**Robot episode rows:**
....
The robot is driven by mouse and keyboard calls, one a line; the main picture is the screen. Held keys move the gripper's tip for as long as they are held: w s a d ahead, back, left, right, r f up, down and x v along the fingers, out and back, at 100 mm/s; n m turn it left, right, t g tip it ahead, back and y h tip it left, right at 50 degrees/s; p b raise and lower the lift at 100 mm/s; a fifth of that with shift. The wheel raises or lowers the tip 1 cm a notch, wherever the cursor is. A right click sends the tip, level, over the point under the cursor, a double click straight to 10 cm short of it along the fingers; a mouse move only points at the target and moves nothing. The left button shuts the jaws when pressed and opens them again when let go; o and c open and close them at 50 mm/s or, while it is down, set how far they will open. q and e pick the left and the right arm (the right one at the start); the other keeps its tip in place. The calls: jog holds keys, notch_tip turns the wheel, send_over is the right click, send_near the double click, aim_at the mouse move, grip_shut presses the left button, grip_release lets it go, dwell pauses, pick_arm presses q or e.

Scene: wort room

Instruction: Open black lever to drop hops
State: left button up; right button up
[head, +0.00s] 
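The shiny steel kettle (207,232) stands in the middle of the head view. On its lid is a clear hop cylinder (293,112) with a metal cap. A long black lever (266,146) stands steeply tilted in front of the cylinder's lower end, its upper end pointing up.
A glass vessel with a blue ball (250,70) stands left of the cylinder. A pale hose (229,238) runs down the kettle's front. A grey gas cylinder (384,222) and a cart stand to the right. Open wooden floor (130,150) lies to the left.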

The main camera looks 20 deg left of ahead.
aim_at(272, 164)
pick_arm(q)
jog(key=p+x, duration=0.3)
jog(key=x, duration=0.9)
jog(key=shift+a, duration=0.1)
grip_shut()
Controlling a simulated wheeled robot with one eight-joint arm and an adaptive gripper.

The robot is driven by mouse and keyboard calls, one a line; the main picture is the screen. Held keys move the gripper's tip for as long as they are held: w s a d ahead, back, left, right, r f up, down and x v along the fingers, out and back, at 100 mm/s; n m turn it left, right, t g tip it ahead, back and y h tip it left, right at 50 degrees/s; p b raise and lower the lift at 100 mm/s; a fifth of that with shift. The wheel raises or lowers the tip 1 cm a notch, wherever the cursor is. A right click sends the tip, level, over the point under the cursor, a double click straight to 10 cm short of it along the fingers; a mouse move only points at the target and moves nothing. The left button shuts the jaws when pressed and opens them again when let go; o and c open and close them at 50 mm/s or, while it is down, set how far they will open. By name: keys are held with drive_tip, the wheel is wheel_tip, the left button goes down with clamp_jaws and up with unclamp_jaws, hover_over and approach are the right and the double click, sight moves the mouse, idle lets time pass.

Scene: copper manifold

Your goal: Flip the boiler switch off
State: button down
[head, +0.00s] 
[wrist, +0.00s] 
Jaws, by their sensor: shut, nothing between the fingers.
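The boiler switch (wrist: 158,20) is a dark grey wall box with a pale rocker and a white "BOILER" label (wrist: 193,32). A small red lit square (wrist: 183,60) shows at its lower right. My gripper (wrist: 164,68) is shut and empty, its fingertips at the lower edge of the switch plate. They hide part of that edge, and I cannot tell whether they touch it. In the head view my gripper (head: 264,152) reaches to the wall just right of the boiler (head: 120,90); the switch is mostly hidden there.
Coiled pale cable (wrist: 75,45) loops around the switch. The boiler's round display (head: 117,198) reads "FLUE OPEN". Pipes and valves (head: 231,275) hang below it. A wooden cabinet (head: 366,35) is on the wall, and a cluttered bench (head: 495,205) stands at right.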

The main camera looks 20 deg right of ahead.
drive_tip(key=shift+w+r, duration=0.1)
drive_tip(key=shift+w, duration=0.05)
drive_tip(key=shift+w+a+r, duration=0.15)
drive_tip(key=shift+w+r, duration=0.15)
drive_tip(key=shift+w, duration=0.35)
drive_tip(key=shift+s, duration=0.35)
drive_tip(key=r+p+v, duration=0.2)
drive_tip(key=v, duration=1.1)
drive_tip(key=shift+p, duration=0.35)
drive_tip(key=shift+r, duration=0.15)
....
**Goal of the exercise:** Copy all data exactly, start to finish.

**Complete output:**
The robot is driven by mouse and keyboard calls, one a line; the main picture is the screen. Held keys move the gripper's tip for as long as they are held: w s a d ahead, back, left, right, r f up, down and x v along the fingers, out and back, at 100 mm/s; n m turn it left, right, t g tip it ahead, back and y h tip it left, right at 50 degrees/s; p b raise and lower the lift at 100 mm/s; a fifth of that with shift. The wheel raises or lowers the tip 1 cm a notch, wherever the cursor is. A right click sends the tip, level, over the point under the cursor, a double click straight to 10 cm short of it along the fingers; a mouse move only points at the target and moves nothing. The left button shuts the jaws when pressed and opens them again when let go; o and c open and close them at 50 mm/s or, while it is down, set how far they will open. q and e pick the left and the right arm (the right one at the start); the other keeps its tip in place. The calls: jog holds keys, notch_tip turns the wheel, send_over is the right click, send_near the double click, aim_at the mouse move, grip_shut presses the left button, grip_release lets it go, dwell pauses, pick_arm presses q or e.

Scene: wort room

Instruction: Open black lever to drop hops
State: left button up; right button up
[head, +0.00s] 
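The shiny steel kettle (207,232) stands in the middle of the head view. On its lid is a clear hop cylinder (293,112) with a metal cap. A long black lever (266,146) stands steeply tilted in front of the cylinder's lower end, its upper end pointing up.
A glass vessel with a blue ball (250,70) stands left of the cylinder. A pale hose (229,238) runs down the kettle's front. A grey gas cylinder (384,222) and a cart stand to the right. Open wooden floor (130,150) lies to the left.

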The main camera looks 20 deg left of ahead.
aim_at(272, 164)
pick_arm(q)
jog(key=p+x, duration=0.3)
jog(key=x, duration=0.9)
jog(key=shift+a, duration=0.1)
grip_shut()
Controlling a simulated wheeled robot with one eight-joint arm and an adaptive gripper.

The robot is driven by mouse and keyboard calls, one a line; the main picture is the screen. Held keys move the gripper's tip for as long as they are held: w s a d ahead, back, left, right, r f up, down and x v along the fingers, out and back, at 100 mm/s; n m turn it left, right, t g tip it ahead, back and y h tip it left, right at 50 degrees/s; p b raise and lower the lift at 100 mm/s; a fifth of that with shift. The wheel raises or lowers the tip 1 cm a notch, wherever the cursor is. A right click sends the tip, level, over the point under the cursor, a double click straight to 10 cm short of it along the fingers; a mouse move only points at the target and moves nothing. The left button shuts the jaws when pressed and opens them again when let go; o and c open and close them at 50 mm/s or, while it is down, set how far they will open. By name: keys are held with drive_tip, the wheel is wheel_tip, the left button goes down with clamp_jaws and up with unclamp_jaws, hover_over and approach are the right and the double click, sight moves the mouse, idle lets time pass.

Scene: copper manifold

Your goal: Flip the boiler switch off
State: button down
[head, +0.00s] 
[wrist, +0.00s] 
Jaws, by their sensor: shut, nothing between the fingers.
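The boiler switch (wrist: 158,20) is a dark grey wall box with a pale rocker and a white "BOILER" label (wrist: 193,32). A small red lit square (wrist: 183,60) shows at its lower right. My gripper (wrist: 164,68) is shut and empty, its fingertips at the lower edge of the switch plate. They hide part of that edge, and I cannot tell whether they touch it. In the head view my gripper (head: 264,152) reaches to the wall just right of the boiler (head: 120,90); the switch is mostly hidden there.
Coiled pale cable (wrist: 75,45) loops around the switch. The boiler's round display (head: 117,198) reads "FLUE OPEN". Pipes and valves (head: 231,275) hang below it. A wooden cabinet (head: 366,35) is on the wall, and a cluttered bench (head: 495,205) stands at right.

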The main camera looks 20 deg right of ahead.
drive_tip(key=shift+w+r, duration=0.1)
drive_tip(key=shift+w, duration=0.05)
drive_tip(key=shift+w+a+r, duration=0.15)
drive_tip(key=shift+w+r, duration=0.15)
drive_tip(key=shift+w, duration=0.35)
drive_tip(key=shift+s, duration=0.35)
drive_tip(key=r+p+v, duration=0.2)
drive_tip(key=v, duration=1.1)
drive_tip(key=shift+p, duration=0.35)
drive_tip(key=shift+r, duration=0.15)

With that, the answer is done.